- **Task requirements**:
Report only how many lines hold the word "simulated".

- **Extracted entries**:
+++

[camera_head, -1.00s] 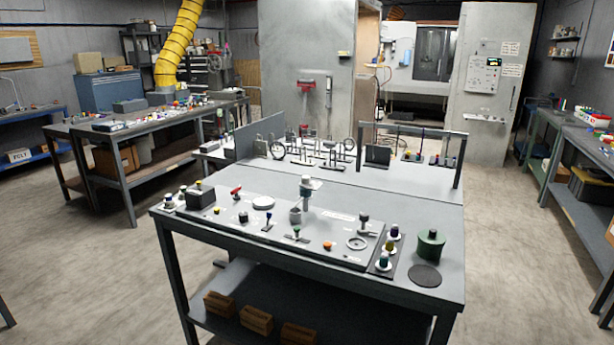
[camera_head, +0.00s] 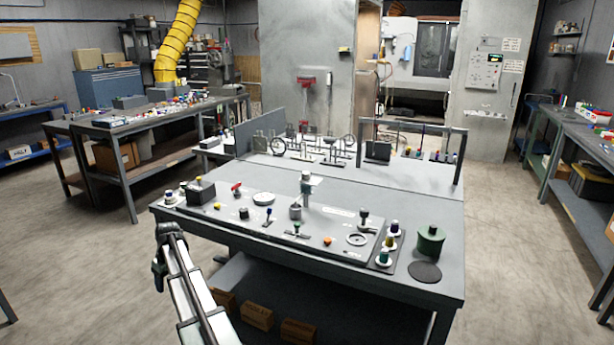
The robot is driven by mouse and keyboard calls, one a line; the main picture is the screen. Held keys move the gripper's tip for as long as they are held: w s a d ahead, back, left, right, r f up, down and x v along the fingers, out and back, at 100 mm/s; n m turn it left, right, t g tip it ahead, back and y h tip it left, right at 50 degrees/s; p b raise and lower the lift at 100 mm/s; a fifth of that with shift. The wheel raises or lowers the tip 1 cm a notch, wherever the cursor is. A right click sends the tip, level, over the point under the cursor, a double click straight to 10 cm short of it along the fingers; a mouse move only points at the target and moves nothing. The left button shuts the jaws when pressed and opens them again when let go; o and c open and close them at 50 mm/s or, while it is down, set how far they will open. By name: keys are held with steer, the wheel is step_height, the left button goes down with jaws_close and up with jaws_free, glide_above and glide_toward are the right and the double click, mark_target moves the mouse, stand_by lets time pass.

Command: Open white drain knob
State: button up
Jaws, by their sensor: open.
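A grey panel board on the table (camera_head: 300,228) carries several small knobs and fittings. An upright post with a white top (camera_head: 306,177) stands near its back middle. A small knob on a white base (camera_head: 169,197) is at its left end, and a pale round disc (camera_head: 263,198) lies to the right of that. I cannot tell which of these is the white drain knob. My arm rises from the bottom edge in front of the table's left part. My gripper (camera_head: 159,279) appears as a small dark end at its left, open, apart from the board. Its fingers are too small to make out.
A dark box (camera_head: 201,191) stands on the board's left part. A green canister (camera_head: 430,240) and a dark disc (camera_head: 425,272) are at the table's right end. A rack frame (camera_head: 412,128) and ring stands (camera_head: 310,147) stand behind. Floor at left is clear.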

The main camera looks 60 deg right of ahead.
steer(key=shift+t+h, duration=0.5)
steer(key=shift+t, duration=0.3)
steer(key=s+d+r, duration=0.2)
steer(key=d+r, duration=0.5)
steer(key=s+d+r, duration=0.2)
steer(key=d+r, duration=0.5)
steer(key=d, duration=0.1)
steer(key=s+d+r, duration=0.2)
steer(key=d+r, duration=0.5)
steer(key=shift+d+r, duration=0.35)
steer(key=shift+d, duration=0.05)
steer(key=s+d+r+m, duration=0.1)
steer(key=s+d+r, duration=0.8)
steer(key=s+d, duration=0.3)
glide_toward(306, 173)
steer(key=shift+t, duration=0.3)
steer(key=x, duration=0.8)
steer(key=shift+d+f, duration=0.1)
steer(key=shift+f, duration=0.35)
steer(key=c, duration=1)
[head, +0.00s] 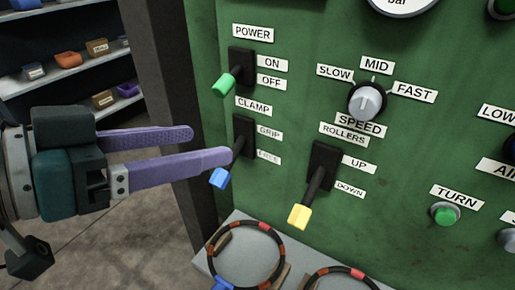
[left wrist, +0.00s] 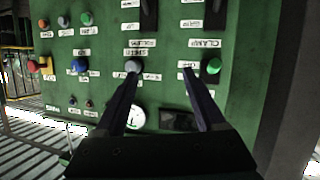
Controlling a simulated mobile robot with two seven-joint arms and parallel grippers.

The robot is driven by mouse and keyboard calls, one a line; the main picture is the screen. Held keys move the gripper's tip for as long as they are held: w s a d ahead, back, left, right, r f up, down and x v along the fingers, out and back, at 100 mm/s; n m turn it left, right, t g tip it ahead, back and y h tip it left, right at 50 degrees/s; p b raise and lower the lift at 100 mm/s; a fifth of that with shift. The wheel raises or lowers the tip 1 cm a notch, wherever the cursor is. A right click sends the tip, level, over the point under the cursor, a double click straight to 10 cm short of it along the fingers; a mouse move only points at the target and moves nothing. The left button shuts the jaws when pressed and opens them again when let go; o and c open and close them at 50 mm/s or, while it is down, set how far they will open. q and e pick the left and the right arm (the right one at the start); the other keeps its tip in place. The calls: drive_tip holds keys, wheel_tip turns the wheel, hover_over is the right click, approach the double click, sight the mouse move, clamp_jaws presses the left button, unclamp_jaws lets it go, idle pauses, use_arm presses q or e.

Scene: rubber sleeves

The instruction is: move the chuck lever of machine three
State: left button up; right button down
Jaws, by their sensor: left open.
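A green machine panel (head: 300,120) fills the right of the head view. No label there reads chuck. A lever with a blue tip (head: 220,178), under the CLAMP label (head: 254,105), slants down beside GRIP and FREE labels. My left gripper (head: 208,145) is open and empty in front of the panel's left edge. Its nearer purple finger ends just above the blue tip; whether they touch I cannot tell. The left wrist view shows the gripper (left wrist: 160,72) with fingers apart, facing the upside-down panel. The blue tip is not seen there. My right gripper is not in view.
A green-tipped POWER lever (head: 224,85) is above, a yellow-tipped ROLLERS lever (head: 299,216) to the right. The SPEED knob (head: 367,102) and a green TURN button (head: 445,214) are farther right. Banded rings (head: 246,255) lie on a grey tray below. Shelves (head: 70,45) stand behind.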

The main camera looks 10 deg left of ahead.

+++

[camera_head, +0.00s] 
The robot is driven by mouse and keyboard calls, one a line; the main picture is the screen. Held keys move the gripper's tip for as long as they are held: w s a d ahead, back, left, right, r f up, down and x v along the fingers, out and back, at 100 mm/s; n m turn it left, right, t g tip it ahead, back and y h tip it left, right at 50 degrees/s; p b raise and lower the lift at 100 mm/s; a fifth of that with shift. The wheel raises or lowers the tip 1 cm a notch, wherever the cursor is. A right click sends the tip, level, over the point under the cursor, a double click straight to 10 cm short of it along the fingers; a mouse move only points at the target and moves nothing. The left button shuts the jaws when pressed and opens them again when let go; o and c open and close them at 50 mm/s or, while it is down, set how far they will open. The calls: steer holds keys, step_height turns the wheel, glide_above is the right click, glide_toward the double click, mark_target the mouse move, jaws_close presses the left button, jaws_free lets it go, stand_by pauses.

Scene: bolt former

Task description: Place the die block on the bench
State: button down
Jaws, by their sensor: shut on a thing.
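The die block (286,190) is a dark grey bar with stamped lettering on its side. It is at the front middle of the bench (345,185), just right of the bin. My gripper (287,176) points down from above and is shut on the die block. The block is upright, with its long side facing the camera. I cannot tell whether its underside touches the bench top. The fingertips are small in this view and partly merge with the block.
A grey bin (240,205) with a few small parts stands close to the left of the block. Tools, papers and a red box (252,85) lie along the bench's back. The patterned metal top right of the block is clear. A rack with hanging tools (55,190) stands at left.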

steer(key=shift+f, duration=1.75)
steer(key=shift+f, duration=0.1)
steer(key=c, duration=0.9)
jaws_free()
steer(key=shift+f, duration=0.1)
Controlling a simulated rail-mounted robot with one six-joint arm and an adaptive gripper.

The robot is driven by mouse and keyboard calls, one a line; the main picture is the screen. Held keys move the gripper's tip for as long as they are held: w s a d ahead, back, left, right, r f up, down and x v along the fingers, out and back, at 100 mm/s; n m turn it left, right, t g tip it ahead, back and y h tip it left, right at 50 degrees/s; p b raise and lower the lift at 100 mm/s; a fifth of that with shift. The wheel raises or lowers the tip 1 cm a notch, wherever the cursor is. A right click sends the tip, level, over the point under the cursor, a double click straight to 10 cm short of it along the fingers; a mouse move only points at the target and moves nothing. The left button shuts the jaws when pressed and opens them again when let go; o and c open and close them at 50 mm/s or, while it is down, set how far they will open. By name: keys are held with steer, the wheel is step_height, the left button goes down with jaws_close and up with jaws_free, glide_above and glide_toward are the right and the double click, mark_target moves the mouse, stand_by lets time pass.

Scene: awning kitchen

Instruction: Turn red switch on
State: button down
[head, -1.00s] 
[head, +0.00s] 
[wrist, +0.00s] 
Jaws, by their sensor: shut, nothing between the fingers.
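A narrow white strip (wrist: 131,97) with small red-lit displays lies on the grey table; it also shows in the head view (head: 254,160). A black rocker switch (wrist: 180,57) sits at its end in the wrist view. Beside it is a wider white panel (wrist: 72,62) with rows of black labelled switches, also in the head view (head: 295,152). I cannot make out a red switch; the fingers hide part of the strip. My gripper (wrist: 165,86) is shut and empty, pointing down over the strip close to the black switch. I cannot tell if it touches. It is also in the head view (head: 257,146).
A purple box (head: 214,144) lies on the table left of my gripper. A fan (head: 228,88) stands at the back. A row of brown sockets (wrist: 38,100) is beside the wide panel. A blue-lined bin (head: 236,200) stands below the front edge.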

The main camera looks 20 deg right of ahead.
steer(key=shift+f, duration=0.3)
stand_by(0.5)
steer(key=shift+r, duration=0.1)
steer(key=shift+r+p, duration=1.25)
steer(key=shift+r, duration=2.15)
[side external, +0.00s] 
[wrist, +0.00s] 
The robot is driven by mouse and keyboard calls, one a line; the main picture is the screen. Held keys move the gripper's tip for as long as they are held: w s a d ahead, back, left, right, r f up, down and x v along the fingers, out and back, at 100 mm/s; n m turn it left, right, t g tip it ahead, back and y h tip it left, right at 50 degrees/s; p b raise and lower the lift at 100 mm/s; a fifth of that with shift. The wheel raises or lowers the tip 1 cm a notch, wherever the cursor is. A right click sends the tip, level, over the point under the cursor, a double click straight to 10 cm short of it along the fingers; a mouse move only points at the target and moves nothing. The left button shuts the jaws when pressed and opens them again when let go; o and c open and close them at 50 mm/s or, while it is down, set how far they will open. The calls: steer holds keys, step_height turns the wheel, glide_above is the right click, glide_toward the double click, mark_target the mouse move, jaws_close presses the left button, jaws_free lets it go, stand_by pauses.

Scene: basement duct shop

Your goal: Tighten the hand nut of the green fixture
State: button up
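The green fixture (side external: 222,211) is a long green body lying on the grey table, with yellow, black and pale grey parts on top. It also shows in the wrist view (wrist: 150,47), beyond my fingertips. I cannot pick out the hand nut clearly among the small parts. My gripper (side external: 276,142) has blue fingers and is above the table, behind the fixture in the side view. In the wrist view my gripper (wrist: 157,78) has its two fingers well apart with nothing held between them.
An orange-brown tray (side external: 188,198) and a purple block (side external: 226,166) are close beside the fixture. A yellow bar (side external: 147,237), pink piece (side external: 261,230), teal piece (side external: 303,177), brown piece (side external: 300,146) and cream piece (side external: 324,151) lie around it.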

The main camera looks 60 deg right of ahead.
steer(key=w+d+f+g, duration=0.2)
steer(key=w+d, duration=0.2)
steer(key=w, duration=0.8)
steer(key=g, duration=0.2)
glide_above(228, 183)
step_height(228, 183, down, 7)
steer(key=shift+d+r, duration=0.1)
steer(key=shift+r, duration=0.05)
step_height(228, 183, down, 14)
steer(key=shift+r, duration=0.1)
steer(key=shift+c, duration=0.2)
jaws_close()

+++

- **Response for this exercise**:
2